Ou seja: D. José Ornelas, que tinha recebido os convites nas duas dioceses, foi entrevistado já na qualidade de bispo de Leiria-Fátima.

Já o padre José Lobato, atual administrador diocesano, “nunca recebeu, para a realização de uma entrevista, qualquer contacto” da comissão independente. “Falando com Ana Nunes de Almeida, membro da Comissão Independente, concluiu-se que houve certamente uma falha de comunicação neste tempo de transição, afirmando a socióloga não ter havido qualquer indício de recusa do Padre José Lobato em ser entrevistado”, diz ainda o comunicado.

Leia aqui o relatório completo sobre os abusos na Igreja

“Situação diferente é a referente aos Arquivos Diocesanos.
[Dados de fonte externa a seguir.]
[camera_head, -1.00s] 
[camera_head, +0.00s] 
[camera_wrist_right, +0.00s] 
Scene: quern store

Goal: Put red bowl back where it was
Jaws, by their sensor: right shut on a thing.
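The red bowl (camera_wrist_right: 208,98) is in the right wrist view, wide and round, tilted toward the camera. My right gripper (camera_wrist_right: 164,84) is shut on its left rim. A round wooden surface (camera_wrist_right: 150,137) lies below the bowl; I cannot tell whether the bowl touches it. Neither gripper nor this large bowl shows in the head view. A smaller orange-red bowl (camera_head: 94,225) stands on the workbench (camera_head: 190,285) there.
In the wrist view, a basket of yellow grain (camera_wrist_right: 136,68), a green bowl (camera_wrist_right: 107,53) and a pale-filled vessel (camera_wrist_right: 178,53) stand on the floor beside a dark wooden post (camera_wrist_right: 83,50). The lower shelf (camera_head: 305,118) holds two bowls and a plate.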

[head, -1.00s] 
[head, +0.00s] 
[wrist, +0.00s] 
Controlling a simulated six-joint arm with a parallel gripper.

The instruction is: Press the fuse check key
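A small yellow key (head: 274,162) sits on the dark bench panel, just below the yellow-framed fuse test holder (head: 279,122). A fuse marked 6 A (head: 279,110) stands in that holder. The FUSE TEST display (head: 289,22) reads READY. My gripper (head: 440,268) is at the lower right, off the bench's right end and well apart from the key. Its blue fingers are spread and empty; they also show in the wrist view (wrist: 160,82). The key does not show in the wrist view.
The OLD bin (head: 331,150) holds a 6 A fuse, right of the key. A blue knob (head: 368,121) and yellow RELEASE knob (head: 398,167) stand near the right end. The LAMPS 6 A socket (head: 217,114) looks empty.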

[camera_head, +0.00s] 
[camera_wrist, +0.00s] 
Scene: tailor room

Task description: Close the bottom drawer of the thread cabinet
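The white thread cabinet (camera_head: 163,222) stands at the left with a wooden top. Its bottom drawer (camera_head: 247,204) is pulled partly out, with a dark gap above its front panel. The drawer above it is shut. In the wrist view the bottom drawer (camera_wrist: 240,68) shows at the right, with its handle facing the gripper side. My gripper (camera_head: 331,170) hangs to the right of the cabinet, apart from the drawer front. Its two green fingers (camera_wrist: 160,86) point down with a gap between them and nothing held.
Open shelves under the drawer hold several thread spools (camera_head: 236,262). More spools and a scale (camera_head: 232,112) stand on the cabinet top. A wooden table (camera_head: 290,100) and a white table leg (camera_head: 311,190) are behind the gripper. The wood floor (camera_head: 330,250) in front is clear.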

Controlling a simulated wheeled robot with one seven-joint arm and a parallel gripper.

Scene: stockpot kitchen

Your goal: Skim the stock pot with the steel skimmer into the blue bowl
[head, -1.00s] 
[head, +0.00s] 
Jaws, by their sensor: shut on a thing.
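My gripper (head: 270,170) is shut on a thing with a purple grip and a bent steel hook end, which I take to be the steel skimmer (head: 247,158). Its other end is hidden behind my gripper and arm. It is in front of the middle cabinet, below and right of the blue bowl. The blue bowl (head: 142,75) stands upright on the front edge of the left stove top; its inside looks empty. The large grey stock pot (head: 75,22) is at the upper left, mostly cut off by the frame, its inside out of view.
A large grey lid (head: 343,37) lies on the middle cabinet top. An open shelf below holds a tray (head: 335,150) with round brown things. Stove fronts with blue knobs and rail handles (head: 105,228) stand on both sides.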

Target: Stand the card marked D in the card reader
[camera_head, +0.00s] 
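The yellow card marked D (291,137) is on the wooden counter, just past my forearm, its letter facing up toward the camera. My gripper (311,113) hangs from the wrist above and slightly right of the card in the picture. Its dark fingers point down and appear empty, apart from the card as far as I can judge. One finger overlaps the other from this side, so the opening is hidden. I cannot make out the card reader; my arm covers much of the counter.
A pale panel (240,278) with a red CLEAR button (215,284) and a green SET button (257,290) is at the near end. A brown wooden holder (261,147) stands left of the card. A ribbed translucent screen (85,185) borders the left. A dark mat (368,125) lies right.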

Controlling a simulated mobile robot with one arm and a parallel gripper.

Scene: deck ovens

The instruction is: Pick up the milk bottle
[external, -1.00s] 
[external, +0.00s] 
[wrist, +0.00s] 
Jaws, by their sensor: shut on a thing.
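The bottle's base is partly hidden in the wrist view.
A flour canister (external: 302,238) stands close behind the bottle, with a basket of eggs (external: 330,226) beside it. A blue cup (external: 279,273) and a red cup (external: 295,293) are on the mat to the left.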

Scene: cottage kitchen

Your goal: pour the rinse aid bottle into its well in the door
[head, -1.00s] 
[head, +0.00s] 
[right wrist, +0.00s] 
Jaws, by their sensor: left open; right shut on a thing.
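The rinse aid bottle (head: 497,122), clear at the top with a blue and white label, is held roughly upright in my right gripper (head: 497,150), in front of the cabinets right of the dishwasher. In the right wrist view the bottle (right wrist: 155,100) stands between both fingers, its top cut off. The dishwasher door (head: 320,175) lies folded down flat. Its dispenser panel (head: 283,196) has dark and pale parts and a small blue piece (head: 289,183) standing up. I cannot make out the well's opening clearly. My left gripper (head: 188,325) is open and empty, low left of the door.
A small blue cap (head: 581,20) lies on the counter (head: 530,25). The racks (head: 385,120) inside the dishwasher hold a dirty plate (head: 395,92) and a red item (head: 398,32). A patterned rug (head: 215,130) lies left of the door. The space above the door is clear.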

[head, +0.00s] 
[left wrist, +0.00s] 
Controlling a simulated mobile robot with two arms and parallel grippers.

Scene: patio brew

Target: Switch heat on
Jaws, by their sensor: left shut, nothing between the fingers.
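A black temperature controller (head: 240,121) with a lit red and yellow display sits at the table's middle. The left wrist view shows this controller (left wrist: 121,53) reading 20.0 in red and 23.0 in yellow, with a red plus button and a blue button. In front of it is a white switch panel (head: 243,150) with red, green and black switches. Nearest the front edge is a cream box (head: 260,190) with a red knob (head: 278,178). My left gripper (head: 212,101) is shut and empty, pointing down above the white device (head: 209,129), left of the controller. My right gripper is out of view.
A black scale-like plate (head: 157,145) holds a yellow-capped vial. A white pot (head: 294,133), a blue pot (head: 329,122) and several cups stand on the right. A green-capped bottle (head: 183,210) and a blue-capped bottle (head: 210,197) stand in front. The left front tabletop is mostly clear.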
Nesse caso, os contactos do Grupo de Investigação dos Arquivos Eclesiásticos Diocesanos foram já feitos com o Padre José Lobato, que recebeu o grupo de historiadores em Setúbal, por duas vezes, abrindo totalmente os arquivos para que pudessem levar a cabo o seu trabalho”, refere a nota da diocese de Setúbal.

A Comissão Independente para o Estudo dos Abusos Sexuais contra as Crianças na Igreja Católica Portuguesa esteve em funções entre janeiro de 2022 e fevereiro de 2023. Liderada por Pedro Strecht, foi composta também pelo psiquiatra Daniel Sampaio, pela socióloga Ana Nunes de Almeida, pelo ex-ministro da Justiça Álvaro Laborinho Lúcio, pela assistente social Filipa Tavares e pela cineasta Catarina Vasconcelos.

O relatório final de um ano de trabalho foi apresentado na segunda-feira e dá conta de 512 testemunhos de abuso, a partir dos quais foi possível estimar um “número potencial de 4.815 vítimas” de abusos na Igreja desde a década de 1950. O próximo passo da comissão será o envio, para o Ministério Público e para a Conferência Episcopal Portuguesa, de uma lista de alegados abusadores ainda no ativo, que terá mais de 100 nomes.